**Directions**:
Repeat everything in the material exactly.

**Given data**:
+++++
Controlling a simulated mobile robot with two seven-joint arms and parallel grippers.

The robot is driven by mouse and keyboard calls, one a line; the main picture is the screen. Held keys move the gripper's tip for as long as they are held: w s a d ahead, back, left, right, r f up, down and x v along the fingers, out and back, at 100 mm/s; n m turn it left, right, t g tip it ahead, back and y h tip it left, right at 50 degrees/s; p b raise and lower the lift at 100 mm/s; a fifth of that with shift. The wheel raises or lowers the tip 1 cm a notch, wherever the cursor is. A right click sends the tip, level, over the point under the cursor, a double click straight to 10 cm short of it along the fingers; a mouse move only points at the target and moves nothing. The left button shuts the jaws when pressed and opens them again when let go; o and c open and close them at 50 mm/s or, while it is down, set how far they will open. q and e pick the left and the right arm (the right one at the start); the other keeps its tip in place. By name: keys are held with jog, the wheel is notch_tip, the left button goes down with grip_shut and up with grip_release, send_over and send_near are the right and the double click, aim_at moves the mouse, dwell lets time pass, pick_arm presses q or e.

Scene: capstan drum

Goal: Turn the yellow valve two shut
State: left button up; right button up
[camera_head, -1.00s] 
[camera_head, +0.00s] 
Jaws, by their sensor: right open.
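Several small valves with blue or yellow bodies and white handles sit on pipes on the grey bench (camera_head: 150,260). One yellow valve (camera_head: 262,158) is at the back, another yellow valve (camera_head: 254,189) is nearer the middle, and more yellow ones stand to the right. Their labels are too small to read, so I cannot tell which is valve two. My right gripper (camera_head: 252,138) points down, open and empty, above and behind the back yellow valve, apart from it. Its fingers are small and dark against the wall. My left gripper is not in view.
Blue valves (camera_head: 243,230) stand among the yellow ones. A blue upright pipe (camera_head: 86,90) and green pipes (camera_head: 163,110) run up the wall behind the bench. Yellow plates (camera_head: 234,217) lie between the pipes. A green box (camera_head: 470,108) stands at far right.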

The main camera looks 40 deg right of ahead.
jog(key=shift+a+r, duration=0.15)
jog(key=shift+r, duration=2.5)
+++++
**Correct result**:
Controlling a simulated mobile robot with two seven-joint arms and parallel grippers.

The robot is driven by mouse and keyboard calls, one a line; the main picture is the screen. Held keys move the gripper's tip for as long as they are held: w s a d ahead, back, left, right, r f up, down and x v along the fingers, out and back, at 100 mm/s; n m turn it left, right, t g tip it ahead, back and y h tip it left, right at 50 degrees/s; p b raise and lower the lift at 100 mm/s; a fifth of that with shift. The wheel raises or lowers the tip 1 cm a notch, wherever the cursor is. A right click sends the tip, level, over the point under the cursor, a double click straight to 10 cm short of it along the fingers; a mouse move only points at the target and moves nothing. The left button shuts the jaws when pressed and opens them again when let go; o and c open and close them at 50 mm/s or, while it is down, set how far they will open. q and e pick the left and the right arm (the right one at the start); the other keeps its tip in place. By name: keys are held with jog, the wheel is notch_tip, the left button goes down with grip_shut and up with grip_release, send_over and send_near are the right and the double click, aim_at moves the mouse, dwell lets time pass, pick_arm presses q or e.

Scene: capstan drum

Goal: Turn the yellow valve two shut
State: left button up; right button up
[camera_head, -1.00s] 
[camera_head, +0.00s] 
Jaws, by their sensor: right open.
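Several small valves with blue or yellow bodies and white handles sit on pipes on the grey bench (camera_head: 150,260). One yellow valve (camera_head: 262,158) is at the back, another yellow valve (camera_head: 254,189) is nearer the middle, and more yellow ones stand to the right. Their labels are too small to read, so I cannot tell which is valve two. My right gripper (camera_head: 252,138) points down, open and empty, above and behind the back yellow valve, apart from it. Its fingers are small and dark against the wall. My left gripper is not in view.
Blue valves (camera_head: 243,230) stand among the yellow ones. A blue upright pipe (camera_head: 86,90) and green pipes (camera_head: 163,110) run up the wall behind the bench. Yellow plates (camera_head: 234,217) lie between the pipes. A green box (camera_head: 470,108) stands at far right.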

The main camera looks 40 deg right of ahead.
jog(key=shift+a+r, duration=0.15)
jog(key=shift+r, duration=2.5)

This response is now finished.